Apple has addressed iPhone 14 battery capacity complaints. by giving iPhone 15 buyers a new option to put a hard limit on the maximum charge, while also providing more general information on battery health.
To quickly recap: a glut of iPhone 14 and iPhone 14 Pro owners (including reporters and reviewers) complained that their battery health had quickly degraded after a few months of use. You can read my story on it here, but some startling examples included tech reviewer Lon Seidman, who said that his iPhone 14 Pro was losing between 1% and 2% “every two weeks or so.”
Apple said this was a normal level of battery degradation and that it wouldn’t replace any devices under warranty if the battery health capacity was over 80%. On a page about the optimized battery charging feature in iOS, the company goes into detail about how lithium-ion batteries hold less charge the more they are used.
Apple has now gone a step further to help iPhone 15 users keep their handsets for longer by offering the option to limit charging to 80% of maximum capacity, according to reviewer Ray Wong on Twitter/X (via 9To5Mac).
The option can be turned on in settings. Doing so will mean that the phone won’t last as long on a single charge, but it also won’t degrade as quickly because charging to full capacity chemically ages the battery and makes it less effective. This is different to the optimized battery charging feature that debuted in iOS 13, which delays charging to 100% based on the phone owner’s usage.
The iPhone 15 now also displays when the battery was manufactured, when it was first used and how many full charges it has had, which is called a cycle. This level of granular detail means that iPhone owners will be able to tell if their charging habits are impacting overall battery health, like those iPhone 14 users who have have been complaining about rapidly degrading power packs. We will be able to see if there’s any consistency between complaints and if rapid battery degradation is down to usage, or a wider manufacturing problem.

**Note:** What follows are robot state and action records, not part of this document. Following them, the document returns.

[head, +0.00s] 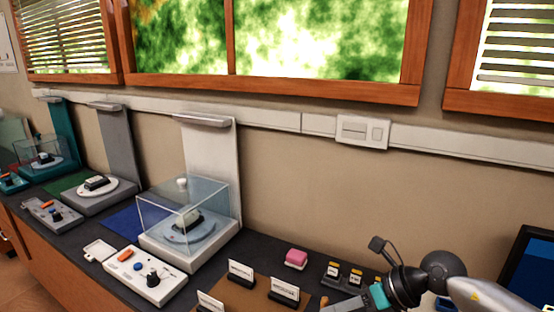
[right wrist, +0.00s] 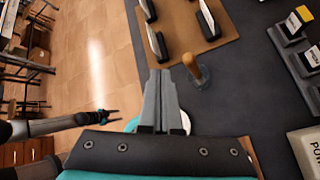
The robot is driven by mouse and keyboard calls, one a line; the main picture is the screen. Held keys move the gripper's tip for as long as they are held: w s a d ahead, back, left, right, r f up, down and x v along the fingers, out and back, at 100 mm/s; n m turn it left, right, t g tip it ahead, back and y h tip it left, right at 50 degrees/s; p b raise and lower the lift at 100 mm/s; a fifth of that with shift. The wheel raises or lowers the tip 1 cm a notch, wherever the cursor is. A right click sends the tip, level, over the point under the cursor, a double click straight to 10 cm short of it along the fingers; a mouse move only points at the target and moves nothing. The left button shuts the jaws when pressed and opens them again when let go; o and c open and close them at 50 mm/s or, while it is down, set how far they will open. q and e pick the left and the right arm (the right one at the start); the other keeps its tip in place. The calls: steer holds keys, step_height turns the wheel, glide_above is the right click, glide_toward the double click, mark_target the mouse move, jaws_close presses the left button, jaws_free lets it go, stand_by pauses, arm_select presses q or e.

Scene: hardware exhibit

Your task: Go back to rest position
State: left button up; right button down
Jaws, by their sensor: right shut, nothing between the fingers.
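My right gripper (head: 345,304) comes in at the lower right of the head view, low over the dark counter. In the right wrist view its two grey fingers (right wrist: 161,75) are together with nothing between them. My left gripper is outside the head view. It shows small at the left of the right wrist view (right wrist: 111,117), over the floor side, with its fingers apart and nothing seen between them.
A brown board (head: 252,294) with several label cards lies near my right gripper. A glass-cased exhibit (head: 155,215) and a white control box (head: 130,272) stand left. A dark screen (head: 530,265) is at right.

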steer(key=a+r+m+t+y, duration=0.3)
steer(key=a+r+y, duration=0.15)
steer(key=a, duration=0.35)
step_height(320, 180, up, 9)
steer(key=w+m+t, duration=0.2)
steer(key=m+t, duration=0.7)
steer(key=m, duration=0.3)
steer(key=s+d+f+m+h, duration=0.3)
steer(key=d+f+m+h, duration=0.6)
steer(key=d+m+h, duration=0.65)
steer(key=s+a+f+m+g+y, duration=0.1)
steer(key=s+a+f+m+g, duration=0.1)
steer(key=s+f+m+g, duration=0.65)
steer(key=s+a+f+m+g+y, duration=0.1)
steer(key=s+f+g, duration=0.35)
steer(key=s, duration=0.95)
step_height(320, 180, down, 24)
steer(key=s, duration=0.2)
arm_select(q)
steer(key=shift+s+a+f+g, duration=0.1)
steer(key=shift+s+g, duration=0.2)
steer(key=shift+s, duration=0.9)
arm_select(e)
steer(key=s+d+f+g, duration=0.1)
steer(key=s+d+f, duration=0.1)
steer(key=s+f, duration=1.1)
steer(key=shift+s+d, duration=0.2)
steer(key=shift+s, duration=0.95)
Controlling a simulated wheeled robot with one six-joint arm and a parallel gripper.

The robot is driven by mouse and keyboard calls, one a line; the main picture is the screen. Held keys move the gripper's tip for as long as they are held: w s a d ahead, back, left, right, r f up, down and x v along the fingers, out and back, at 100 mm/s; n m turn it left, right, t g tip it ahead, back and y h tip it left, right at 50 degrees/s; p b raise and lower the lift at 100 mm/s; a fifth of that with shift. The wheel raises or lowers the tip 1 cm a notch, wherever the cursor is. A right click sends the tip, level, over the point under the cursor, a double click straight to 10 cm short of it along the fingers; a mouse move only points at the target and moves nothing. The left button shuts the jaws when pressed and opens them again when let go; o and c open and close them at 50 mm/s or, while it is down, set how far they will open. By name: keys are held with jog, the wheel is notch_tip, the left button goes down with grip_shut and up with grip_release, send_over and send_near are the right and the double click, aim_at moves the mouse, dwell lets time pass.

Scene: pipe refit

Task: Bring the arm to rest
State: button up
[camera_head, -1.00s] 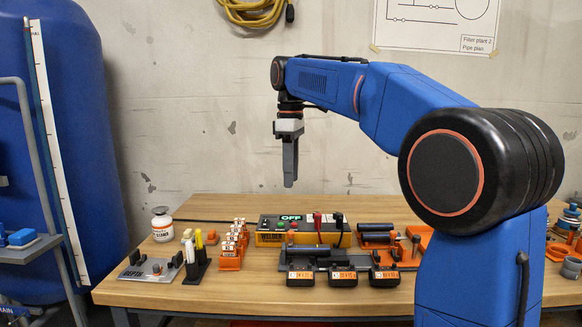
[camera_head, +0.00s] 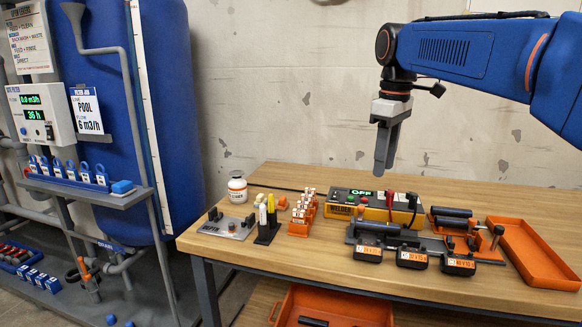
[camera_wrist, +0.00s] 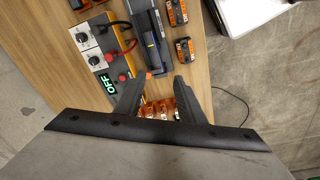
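My gripper (camera_head: 386,146) hangs pointing down from my blue arm, high above the workbench (camera_head: 490,192) and over the back of the yellow welder box (camera_head: 341,209). In the wrist view my gripper (camera_wrist: 157,84) shows its two dark fingers spread apart with a gap between the tips. Nothing is held between them. The welder box (camera_wrist: 97,51) with its lit OFF display lies below, and so does the orange rack (camera_wrist: 160,108), partly hidden by the fingers.
An empty orange tray (camera_head: 545,262) lies at the bench's right. Black-and-orange blocks (camera_head: 411,257) line the front edge. A white bottle (camera_head: 237,188) and a depth plate (camera_head: 228,227) stand left. A blue tank (camera_head: 100,120) and control box (camera_head: 40,112) are further left. Air around the gripper is clear.

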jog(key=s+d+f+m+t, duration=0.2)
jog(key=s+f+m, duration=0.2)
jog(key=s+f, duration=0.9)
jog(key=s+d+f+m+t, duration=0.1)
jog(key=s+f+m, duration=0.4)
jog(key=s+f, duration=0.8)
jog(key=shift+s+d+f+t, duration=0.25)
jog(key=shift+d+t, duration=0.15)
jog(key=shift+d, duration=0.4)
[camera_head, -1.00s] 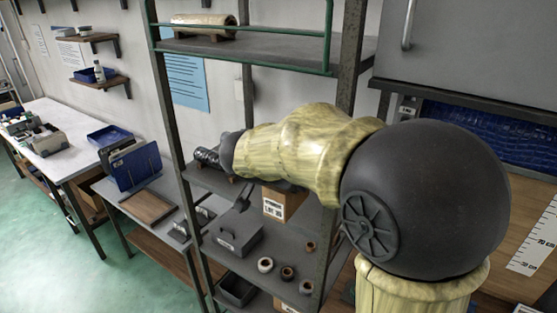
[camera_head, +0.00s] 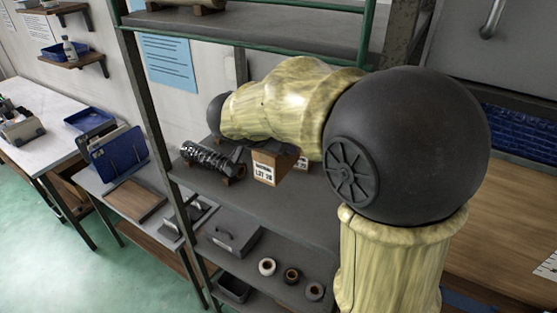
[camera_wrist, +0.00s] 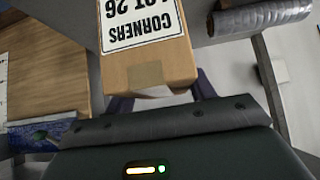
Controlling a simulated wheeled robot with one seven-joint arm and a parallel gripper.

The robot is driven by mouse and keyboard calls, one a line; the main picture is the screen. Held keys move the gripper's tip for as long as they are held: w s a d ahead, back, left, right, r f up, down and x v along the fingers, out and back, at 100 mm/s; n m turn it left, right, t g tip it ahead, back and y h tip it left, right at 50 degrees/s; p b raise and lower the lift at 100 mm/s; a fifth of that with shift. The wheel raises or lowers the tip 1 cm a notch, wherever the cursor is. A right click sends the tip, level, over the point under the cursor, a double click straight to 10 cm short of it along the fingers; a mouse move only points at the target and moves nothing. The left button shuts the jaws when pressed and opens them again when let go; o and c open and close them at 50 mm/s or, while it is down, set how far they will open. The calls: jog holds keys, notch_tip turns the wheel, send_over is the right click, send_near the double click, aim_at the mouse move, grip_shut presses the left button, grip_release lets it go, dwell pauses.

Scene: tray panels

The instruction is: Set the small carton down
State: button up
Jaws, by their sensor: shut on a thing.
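The small carton (camera_wrist: 148,62) is brown with a white label reading "CORNERS LOT 26", upside down in the wrist view. My gripper (camera_wrist: 162,96) is shut on it, with dark fingers at both sides of its near end. In the head view the labelled carton (camera_head: 265,168) shows below my forearm, over the middle shelf (camera_head: 270,207) of the rack. My fingers are hidden there behind the arm. I cannot tell whether the carton's underside touches the shelf.
A black wrapped roll (camera_head: 212,160) rests in a wooden cradle left of the carton. A rack post (camera_head: 165,150) stands at the left, and an upper shelf (camera_head: 250,32) is overhead. The shelf front looks clear.

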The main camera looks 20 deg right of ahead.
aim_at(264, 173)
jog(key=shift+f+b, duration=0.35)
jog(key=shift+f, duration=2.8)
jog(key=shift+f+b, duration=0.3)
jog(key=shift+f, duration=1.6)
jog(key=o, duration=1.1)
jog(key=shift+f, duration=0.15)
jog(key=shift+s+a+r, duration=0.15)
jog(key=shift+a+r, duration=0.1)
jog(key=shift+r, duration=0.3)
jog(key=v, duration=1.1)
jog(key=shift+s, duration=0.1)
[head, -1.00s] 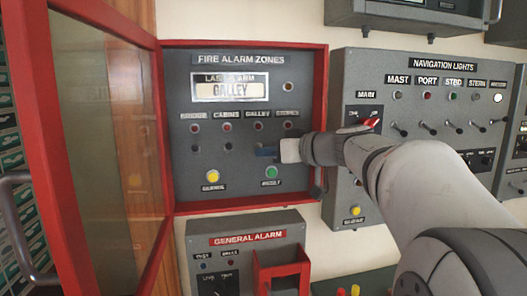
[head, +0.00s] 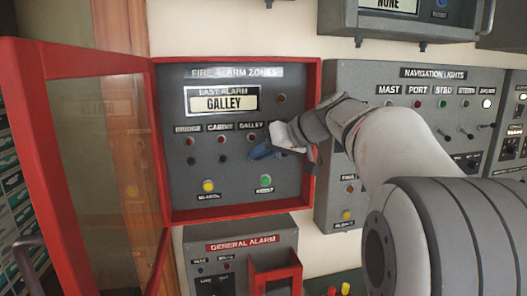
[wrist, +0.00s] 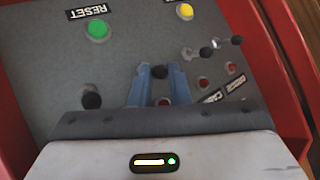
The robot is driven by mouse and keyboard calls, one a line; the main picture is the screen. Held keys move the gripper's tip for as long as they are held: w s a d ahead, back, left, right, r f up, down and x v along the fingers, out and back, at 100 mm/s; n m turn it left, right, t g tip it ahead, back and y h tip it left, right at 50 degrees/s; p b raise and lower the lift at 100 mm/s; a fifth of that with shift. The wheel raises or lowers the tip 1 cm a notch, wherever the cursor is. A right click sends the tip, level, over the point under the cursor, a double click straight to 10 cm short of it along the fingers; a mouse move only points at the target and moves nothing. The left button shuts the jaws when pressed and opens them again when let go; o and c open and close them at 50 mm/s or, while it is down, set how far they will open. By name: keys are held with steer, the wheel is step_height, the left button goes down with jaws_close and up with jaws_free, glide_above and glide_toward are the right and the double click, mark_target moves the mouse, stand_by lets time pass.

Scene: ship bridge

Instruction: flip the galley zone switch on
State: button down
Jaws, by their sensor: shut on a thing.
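The grey fire alarm zones panel (head: 180,105) sits in a red frame, with the display reading GALLEY. My gripper (head: 258,152) reaches in from the right, below the galley label (head: 251,124). In the wrist view, its blue fingers (wrist: 157,82) are closed around the dark galley switch (wrist: 159,72). That switch is hidden by my gripper in the head view, and I cannot tell which way it points. The galley lamp (wrist: 163,102) shows dark red between the fingers.
The bridge and cabins switches (wrist: 237,40) (wrist: 207,52) and the stores switch (wrist: 92,98) are near. Green RESET (head: 265,181) and yellow (head: 208,186) buttons sit below. The glazed red door (head: 80,57) stands open at left. The navigation lights panel (head: 365,80) is at right.

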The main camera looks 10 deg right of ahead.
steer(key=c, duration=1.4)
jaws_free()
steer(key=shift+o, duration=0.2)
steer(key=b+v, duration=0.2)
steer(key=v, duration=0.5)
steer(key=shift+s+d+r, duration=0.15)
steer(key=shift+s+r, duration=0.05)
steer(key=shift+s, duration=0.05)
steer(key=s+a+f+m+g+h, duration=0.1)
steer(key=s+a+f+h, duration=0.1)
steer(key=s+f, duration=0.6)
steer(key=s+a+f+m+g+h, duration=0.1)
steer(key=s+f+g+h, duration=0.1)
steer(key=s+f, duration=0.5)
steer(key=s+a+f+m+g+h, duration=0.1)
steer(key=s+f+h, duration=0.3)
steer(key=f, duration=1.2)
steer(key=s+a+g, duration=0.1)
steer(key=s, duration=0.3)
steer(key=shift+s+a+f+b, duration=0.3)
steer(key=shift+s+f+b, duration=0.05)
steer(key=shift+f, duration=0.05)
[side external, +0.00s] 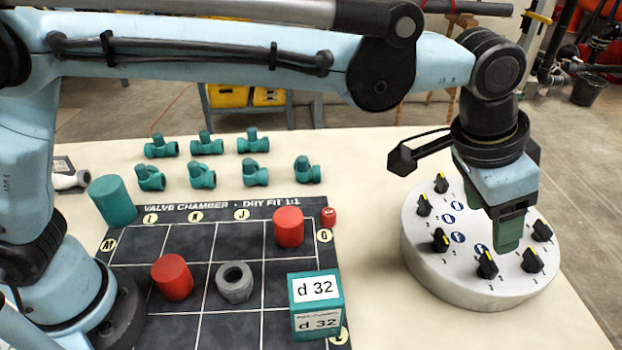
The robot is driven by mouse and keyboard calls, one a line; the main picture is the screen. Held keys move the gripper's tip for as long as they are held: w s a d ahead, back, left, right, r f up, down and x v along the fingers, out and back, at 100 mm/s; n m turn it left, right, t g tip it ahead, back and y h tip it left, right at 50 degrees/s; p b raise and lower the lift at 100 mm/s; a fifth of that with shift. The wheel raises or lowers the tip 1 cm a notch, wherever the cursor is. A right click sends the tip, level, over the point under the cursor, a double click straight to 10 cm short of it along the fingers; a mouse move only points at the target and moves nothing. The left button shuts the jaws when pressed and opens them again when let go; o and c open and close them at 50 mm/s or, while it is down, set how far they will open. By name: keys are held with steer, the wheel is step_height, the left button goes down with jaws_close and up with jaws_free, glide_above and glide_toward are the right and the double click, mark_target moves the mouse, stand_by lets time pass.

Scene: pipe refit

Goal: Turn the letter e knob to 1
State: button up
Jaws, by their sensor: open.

These new features could have an interesting effect on the second-hand market because people who want to buy a used iPhone 15 will have a better idea of the device’s condition before handing over their cash.
Buying used handsets comes with a risk of poor battery health, or that a cheap replacement battery has been fitted. This feature goes some way to solving both of those issues. If the first use, or manufacturing date, doesn’t match up to the release date then the power pack may have been replaced. A high cycle count might suggest poor battery health, too.
What isn’t clear is if these new monitoring tools will make it to older iPhones, or how the new features interact with potential serialized battery components in the new model. We’ll know more as the iPhone 15 is dissected and tested over the next couple of months.